2. No one believes that doing what the Seattle Mayor wants will prevent a lawsuit from the Montlake Area crowd. The same people crowing about light rail now have a track record of delay tactics that have already produced enormous cost increases for the project. Why give them more time to raise money to rack up bills for the rest of us - better to focus the money and resource to deliver light rail from Ballard to West Seattle, for instance.

3. McGinn has not cultivated relationships with other political leaders in the region, which is necessary to be an effective Mayor. He has communicated hostility to the interests of other places, as opposed to mutual respect. For all his faults, Mayor Nickels demonstrated how to lead effectively in the region by delivering light rail to more places a couple of years ago. McGinn is no match. I could care less what any politician is FOR. The true test is their ability to DELIVER. Otherwise, why waste time and resource?

4. The McGinn plan is for a larger bridge, 10 feet wider. That's risky for the environment and needs a lot more study. Plus, once you make the bridge wider, you open up the possibility for more highway lanes. Better to keep the width limits in place in the law right now. (You might need a special session of the legislature to change things, and McGinn has demonstrated zero effectiveness in Olympia, so good luck.)
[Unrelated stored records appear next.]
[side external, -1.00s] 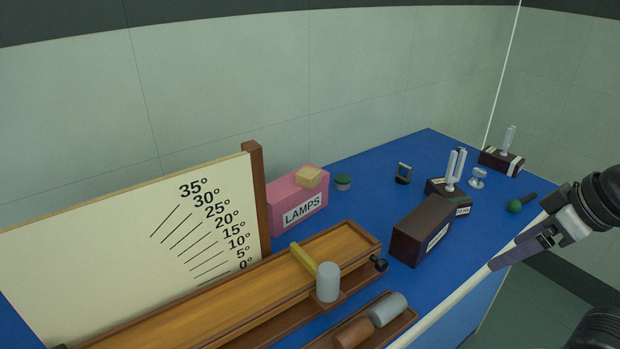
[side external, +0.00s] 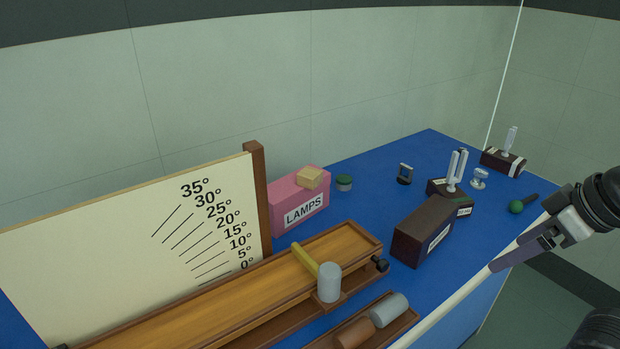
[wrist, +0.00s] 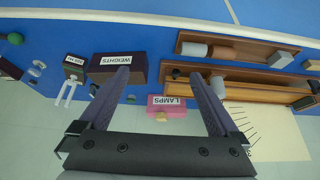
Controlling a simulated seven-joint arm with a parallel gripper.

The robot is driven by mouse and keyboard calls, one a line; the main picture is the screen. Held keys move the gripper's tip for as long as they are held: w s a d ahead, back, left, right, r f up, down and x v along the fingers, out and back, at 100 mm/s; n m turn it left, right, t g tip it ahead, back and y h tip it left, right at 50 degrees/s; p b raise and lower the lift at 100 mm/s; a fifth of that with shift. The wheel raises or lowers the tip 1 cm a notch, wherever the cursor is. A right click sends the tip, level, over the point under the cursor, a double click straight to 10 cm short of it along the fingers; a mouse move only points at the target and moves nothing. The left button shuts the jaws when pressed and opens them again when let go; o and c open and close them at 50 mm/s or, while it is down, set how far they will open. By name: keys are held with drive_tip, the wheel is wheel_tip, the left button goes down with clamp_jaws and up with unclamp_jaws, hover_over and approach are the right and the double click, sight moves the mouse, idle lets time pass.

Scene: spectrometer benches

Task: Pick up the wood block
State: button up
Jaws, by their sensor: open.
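The wood block (side external: 310,178) is a small pale tan block lying on top of the pink LAMPS box (side external: 284,216). In the wrist view the block (wrist: 161,115) shows small, at the edge of the pink box (wrist: 178,106), between my fingers in the picture but well beyond them. My gripper (side external: 505,262) is at the right of the side view, over the right part of the bench and far from the block. In the wrist view my gripper (wrist: 158,75) has its two purple fingers wide apart with nothing between them.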

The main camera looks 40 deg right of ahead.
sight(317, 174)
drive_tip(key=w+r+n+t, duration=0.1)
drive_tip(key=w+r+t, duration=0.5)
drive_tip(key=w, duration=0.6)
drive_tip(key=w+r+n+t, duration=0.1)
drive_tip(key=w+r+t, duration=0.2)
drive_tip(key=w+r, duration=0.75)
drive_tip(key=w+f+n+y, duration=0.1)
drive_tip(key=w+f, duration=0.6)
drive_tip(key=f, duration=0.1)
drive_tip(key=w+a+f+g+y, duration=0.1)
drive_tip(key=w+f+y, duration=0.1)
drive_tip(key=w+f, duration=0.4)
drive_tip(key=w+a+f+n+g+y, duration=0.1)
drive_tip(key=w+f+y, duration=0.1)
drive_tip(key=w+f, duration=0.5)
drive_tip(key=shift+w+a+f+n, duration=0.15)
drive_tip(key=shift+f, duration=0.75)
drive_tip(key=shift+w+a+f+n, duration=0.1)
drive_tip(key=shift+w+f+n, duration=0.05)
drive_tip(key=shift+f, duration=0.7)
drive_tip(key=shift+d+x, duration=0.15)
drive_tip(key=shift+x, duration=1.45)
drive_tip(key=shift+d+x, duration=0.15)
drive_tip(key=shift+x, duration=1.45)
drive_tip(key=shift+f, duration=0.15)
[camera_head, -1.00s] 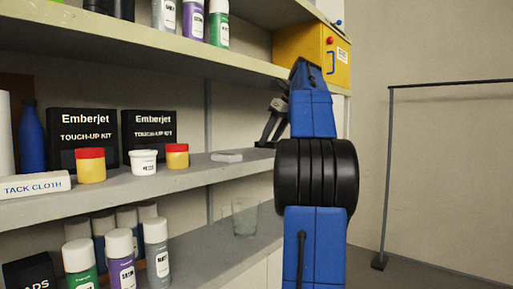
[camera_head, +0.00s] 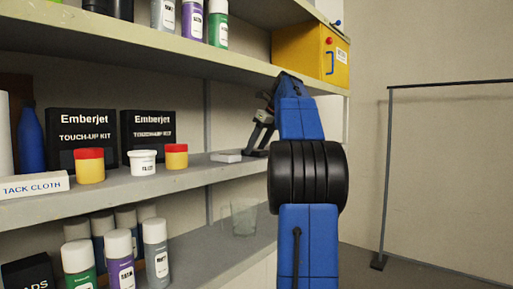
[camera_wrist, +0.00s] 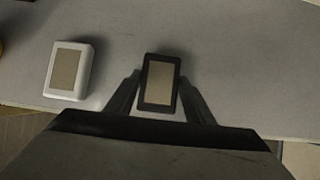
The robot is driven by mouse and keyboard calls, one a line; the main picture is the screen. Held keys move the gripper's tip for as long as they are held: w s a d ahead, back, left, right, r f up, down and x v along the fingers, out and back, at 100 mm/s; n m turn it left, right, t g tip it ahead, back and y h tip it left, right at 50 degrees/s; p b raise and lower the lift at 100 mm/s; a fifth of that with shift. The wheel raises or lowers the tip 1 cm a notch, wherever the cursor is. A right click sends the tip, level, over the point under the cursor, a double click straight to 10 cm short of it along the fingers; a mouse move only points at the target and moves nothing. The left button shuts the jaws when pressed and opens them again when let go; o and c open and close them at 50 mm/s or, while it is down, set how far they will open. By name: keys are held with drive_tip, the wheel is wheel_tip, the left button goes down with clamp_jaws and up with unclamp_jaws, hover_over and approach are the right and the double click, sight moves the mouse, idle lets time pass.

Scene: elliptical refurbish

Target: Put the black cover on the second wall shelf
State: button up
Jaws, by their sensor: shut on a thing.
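The black cover (camera_wrist: 159,84), a small black frame with a tan inner face, sits between the two fingers of my gripper (camera_wrist: 160,80) in the wrist view. My gripper is shut on it. In the head view my gripper (camera_head: 262,130) is at the right end of the middle wall shelf (camera_head: 120,185), just above its surface. The cover is dark and hard to make out there. I cannot tell whether it touches the shelf.
A white cover (camera_wrist: 69,71) lies on the shelf to the left of my gripper; it also shows in the head view (camera_head: 227,156). Farther left are jars and touch-up kit boxes (camera_head: 148,132). A glass (camera_head: 244,217) stands below. A yellow box (camera_head: 310,52) is above.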

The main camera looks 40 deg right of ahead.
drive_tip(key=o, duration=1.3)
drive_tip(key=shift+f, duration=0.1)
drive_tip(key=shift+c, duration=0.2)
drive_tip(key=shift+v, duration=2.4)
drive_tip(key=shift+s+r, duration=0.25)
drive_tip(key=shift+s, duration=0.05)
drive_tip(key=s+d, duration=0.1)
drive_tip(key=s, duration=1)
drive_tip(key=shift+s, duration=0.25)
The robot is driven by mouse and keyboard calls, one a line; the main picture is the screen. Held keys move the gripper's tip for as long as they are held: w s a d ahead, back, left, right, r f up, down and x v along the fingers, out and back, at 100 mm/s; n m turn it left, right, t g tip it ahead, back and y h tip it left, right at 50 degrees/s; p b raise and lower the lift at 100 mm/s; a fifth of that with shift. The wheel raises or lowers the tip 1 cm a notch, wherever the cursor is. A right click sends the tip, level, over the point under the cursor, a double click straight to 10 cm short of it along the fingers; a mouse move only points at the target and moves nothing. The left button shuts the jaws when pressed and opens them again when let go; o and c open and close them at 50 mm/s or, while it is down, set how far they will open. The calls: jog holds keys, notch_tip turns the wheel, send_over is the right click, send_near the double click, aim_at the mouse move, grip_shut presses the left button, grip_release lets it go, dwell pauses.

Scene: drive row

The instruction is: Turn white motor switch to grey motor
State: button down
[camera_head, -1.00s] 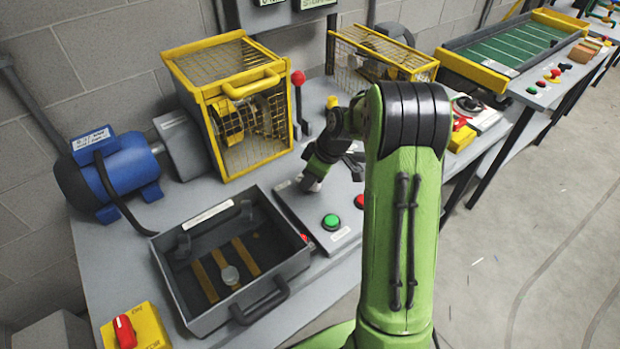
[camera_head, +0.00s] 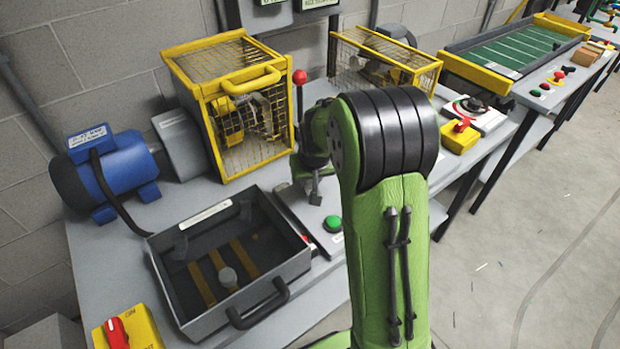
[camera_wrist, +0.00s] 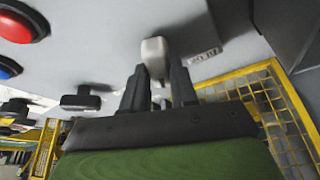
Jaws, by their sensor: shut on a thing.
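In the wrist view, the white switch (camera_wrist: 155,58) is a pale knob on a grey panel, with a small label (camera_wrist: 204,56) to its right. My gripper (camera_wrist: 157,78) has its two dark fingers shut on this knob from both sides. In the head view, my gripper (camera_head: 314,190) is low over the grey control panel, and the white switch is hidden there. A grey motor (camera_head: 392,36) stands behind the right yellow cage, partly covered. A blue motor (camera_head: 106,174) stands at the left end of the table.
A yellow cage (camera_head: 216,135) and a red-knobbed lever (camera_head: 299,100) stand behind the panel. A green button (camera_head: 333,223) is close to my gripper. A dark open tray (camera_head: 182,248) lies front left. A yellow box (camera_head: 150,335) with a red switch (camera_head: 117,332) sits nearest.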

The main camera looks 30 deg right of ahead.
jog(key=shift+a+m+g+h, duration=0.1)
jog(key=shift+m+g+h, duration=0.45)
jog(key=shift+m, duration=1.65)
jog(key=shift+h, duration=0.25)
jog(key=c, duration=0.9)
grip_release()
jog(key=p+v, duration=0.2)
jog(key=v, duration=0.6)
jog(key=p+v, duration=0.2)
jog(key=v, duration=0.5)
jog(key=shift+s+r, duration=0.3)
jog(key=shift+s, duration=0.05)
5. These new bridges McGinn is proposing to and through the UW and over the shop canal and go through environmentally sensitive areas and would likely kill birds and fish.

6. Giving an ineffective Mayor more time to become more effective endangers getting a new bike and pedestrian trail across the lake, a 25% increase in transit on the corridor next year, faster and far more attractive transit, vanpool and carpools across the bridge by removing today's bottlenecks, oh, and the bridge is in really bad shape. The Mayor is also calling for continued pollution of Lake Washington from continued runoff from a badly designed bridge - the new bridge will make for a cleaner Lake.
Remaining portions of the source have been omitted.